____ Data shown
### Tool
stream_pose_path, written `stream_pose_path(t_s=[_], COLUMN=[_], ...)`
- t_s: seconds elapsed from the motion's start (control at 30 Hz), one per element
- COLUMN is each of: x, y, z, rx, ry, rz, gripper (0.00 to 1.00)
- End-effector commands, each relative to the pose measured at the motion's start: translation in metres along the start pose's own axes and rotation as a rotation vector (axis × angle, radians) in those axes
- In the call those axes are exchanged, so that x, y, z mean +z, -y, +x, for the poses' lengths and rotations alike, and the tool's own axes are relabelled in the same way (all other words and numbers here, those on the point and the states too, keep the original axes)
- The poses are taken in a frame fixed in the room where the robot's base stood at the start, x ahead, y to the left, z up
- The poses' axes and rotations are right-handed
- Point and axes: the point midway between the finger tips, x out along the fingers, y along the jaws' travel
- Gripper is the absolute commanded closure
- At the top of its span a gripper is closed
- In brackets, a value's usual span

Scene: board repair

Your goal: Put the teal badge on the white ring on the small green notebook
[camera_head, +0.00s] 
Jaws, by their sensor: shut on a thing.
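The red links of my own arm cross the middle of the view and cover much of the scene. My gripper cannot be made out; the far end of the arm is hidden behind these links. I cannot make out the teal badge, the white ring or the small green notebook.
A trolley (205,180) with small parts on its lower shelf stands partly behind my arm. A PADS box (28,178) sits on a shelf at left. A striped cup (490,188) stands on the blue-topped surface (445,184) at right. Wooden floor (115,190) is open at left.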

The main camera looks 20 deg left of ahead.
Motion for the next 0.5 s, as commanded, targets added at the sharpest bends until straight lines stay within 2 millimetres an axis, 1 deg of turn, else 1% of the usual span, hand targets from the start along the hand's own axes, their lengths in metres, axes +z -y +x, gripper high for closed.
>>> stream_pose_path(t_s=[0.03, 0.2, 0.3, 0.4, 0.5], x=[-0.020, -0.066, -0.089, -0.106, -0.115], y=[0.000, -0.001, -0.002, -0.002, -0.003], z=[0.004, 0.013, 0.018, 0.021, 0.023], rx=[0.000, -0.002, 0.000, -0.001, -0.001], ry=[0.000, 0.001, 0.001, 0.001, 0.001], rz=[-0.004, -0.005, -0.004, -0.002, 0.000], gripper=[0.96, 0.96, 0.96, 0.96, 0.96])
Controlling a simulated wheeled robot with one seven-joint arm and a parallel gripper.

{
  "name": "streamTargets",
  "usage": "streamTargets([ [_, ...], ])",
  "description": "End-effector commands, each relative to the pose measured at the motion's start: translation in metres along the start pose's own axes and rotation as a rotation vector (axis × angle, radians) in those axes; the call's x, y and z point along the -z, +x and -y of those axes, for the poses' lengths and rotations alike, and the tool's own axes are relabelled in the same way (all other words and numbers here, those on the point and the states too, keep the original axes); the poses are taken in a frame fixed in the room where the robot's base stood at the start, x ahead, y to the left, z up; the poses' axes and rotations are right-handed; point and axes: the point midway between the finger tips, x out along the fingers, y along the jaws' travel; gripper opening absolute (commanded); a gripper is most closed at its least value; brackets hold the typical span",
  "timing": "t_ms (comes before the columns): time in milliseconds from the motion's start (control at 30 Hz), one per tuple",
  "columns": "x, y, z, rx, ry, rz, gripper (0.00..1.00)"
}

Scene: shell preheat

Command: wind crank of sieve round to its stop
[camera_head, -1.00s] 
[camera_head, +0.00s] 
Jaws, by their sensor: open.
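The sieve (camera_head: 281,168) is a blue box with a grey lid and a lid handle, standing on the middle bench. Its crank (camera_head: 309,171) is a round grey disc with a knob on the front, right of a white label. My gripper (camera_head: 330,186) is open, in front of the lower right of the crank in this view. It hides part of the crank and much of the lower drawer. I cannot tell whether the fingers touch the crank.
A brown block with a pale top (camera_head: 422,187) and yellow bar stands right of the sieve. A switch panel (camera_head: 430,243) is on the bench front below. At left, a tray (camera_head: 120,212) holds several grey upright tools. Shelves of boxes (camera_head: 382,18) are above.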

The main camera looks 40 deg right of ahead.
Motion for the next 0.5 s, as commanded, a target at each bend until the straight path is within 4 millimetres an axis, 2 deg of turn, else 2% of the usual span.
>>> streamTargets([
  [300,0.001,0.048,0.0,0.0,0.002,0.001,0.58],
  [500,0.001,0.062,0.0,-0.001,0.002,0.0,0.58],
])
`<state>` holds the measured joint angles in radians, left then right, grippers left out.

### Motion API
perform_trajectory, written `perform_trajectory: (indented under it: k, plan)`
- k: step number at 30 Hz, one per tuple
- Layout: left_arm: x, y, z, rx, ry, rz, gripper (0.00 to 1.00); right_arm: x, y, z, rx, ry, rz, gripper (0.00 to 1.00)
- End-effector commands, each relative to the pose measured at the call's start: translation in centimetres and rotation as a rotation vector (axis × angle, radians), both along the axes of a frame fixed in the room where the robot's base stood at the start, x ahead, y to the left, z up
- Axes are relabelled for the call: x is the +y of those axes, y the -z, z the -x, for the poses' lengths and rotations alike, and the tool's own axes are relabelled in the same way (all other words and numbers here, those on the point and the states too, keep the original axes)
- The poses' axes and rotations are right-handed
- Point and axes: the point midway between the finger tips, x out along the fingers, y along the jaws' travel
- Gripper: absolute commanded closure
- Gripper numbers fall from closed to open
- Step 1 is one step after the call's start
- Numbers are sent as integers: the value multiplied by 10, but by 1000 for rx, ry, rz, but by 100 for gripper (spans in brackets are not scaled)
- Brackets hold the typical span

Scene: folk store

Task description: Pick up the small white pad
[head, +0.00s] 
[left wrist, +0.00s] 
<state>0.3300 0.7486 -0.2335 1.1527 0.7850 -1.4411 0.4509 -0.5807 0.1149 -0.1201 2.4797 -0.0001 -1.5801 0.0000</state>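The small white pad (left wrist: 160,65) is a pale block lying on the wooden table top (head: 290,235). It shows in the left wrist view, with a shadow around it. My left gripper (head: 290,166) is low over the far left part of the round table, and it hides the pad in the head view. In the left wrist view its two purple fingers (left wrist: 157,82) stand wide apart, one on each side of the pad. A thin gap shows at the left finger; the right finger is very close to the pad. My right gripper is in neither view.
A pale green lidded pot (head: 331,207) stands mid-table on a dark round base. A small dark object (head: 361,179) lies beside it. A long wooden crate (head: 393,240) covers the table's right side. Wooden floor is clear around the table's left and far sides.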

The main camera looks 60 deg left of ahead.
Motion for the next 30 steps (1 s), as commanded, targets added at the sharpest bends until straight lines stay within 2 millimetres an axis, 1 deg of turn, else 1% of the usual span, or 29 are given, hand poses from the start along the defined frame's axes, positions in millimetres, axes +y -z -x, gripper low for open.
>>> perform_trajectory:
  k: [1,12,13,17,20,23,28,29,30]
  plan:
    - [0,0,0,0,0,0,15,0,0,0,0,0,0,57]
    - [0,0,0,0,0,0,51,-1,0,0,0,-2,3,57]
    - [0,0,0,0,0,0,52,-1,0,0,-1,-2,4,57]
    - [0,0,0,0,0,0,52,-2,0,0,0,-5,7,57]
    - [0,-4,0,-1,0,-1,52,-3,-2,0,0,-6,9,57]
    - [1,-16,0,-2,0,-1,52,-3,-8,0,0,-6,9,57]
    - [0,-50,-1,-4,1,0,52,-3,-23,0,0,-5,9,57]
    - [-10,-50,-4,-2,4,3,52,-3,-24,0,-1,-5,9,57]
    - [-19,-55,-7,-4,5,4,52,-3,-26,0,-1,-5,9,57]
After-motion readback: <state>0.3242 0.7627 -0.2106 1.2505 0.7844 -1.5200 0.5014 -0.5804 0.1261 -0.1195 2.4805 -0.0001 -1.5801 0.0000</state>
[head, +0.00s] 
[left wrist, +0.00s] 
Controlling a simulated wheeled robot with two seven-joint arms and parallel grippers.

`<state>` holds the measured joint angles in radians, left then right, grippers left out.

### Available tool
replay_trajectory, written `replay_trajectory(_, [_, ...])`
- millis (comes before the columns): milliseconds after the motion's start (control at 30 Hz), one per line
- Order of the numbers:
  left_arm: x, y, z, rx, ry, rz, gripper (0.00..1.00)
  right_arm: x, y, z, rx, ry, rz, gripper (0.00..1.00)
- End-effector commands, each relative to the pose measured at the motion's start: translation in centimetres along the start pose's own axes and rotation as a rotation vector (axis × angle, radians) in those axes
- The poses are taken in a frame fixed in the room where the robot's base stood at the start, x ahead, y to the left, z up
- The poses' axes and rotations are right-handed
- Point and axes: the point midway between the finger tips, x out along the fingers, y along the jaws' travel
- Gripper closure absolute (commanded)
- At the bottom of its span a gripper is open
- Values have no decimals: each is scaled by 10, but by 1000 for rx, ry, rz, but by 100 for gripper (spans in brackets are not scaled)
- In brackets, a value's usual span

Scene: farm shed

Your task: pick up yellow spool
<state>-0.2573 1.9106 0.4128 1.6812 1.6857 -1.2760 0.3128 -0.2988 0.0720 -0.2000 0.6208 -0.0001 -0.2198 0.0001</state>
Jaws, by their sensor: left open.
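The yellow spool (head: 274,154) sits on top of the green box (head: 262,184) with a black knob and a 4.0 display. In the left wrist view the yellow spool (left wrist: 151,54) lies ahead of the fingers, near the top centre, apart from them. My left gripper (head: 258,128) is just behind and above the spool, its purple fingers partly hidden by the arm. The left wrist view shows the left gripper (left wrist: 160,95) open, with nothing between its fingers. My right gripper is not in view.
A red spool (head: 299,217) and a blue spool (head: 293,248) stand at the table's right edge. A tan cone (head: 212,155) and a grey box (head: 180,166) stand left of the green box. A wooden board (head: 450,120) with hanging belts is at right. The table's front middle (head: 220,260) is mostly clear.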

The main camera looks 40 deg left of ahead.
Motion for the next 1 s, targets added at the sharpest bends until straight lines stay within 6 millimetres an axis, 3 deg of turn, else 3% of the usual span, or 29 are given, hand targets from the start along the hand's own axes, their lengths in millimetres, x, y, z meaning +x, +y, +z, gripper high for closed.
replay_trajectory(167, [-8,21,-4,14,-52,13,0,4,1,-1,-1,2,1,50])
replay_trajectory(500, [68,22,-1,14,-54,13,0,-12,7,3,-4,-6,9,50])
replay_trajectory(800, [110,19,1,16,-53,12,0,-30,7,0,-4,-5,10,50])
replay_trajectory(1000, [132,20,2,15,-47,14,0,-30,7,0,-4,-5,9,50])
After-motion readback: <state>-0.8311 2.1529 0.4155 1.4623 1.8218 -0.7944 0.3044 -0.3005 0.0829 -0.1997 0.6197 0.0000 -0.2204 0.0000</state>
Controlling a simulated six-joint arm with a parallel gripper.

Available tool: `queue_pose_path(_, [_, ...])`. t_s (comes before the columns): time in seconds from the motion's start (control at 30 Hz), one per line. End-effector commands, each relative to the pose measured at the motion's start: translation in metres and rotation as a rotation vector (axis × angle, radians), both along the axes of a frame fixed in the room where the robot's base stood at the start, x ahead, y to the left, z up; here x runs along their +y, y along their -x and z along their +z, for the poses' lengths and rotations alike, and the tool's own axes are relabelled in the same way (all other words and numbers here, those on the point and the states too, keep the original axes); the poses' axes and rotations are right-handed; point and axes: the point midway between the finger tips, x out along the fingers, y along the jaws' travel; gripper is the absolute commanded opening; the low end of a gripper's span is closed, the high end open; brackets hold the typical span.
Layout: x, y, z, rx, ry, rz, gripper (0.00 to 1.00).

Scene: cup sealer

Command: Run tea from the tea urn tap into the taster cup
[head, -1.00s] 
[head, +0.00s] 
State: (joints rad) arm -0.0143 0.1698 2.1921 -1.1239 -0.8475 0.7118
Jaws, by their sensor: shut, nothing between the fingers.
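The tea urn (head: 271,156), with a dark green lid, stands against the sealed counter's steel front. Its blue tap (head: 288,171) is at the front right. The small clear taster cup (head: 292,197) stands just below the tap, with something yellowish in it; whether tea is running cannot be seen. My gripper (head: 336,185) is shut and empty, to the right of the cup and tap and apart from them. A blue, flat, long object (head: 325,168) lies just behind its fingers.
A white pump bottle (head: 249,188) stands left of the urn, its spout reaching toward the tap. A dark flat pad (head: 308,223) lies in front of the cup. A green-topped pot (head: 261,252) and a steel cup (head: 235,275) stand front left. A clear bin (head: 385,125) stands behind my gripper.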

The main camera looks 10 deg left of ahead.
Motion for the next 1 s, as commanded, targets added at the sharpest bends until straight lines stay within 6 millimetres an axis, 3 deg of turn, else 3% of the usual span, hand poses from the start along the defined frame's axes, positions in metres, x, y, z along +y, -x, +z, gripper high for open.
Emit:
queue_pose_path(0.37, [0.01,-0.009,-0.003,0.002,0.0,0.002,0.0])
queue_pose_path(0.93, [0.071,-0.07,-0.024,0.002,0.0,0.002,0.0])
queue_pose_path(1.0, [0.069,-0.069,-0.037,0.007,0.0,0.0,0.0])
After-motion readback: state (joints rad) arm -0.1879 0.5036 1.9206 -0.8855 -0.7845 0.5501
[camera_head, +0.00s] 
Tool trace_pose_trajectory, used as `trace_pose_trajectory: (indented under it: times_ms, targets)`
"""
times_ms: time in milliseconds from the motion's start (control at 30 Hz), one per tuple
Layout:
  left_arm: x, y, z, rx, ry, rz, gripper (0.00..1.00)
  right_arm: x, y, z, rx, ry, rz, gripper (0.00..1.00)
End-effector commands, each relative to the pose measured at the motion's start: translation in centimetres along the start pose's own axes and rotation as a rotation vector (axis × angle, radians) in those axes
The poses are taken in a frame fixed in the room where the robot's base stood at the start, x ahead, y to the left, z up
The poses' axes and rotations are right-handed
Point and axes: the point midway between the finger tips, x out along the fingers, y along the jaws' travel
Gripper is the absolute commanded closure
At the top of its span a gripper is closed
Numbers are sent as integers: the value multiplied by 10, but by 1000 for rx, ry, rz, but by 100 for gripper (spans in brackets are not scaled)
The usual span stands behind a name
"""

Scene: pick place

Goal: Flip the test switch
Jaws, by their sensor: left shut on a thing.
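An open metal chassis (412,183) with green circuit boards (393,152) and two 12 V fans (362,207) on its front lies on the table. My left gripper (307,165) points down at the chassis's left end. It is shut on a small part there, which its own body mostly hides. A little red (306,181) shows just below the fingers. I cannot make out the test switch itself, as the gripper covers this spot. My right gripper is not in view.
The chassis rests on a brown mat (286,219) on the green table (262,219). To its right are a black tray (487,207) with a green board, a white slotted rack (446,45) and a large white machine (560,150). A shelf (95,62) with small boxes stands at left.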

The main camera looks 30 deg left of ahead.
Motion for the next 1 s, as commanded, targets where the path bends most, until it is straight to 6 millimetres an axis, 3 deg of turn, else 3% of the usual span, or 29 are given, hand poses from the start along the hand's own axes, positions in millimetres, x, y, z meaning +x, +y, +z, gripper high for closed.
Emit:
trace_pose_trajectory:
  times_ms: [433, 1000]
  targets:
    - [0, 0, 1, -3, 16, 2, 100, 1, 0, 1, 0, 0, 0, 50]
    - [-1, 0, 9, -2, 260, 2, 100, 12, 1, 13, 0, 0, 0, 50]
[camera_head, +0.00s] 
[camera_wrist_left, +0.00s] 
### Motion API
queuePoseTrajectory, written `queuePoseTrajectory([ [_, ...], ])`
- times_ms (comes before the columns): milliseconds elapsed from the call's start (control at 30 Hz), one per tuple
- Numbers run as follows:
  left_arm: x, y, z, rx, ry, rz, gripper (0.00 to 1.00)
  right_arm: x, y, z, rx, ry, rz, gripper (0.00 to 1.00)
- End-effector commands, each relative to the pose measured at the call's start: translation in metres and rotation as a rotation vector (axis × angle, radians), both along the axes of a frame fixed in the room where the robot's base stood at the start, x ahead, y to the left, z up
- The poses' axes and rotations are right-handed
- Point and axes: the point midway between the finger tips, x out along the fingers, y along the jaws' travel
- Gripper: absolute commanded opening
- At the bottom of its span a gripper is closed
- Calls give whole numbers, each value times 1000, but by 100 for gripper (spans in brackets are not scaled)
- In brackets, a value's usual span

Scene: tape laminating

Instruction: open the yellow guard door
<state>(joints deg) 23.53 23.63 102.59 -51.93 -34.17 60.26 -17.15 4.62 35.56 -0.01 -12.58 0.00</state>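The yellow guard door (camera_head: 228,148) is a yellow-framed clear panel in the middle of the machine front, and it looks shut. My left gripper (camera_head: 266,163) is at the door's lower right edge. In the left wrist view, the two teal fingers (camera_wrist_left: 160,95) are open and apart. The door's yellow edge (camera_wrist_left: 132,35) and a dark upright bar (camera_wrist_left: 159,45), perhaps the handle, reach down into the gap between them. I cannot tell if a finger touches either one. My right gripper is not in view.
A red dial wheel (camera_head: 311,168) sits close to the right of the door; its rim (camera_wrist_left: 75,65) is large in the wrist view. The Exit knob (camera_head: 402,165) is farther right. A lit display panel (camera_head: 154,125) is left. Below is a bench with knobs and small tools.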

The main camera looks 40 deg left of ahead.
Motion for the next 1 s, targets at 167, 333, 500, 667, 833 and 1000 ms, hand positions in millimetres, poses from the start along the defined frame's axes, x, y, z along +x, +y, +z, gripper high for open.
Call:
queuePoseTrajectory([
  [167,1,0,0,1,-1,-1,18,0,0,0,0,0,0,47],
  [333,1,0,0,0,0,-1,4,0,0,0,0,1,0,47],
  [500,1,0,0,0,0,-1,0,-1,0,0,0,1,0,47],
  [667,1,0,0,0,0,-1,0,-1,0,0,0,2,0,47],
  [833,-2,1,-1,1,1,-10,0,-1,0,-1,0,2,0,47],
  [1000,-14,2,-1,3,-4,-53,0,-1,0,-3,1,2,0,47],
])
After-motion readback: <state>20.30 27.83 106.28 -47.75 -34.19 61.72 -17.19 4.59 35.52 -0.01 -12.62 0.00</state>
________
Exercise goal: Everything from the first line of the material through the line containing "- In the call" is to be printed exactly; lines after that are to be left out.

Answer below:
### Tool
stream_pose_path, written `stream_pose_path(t_s=[_], COLUMN=[_], ...)`
- t_s: seconds elapsed from the motion's start (control at 30 Hz), one per element
- COLUMN is each of: x, y, z, rx, ry, rz, gripper (0.00 to 1.00)
- End-effector commands, each relative to the pose measured at the motion's start: translation in metres along the start pose's own axes and rotation as a rotation vector (axis × angle, radians) in those axes
- In the call those axes are exchanged, so that x, y, z mean +z, -y, +x, for the poses' lengths and rotations alike, and the tool's own axes are relabelled in the same way (all other words and numbers here, those on the point and the states too, keep the original axes)

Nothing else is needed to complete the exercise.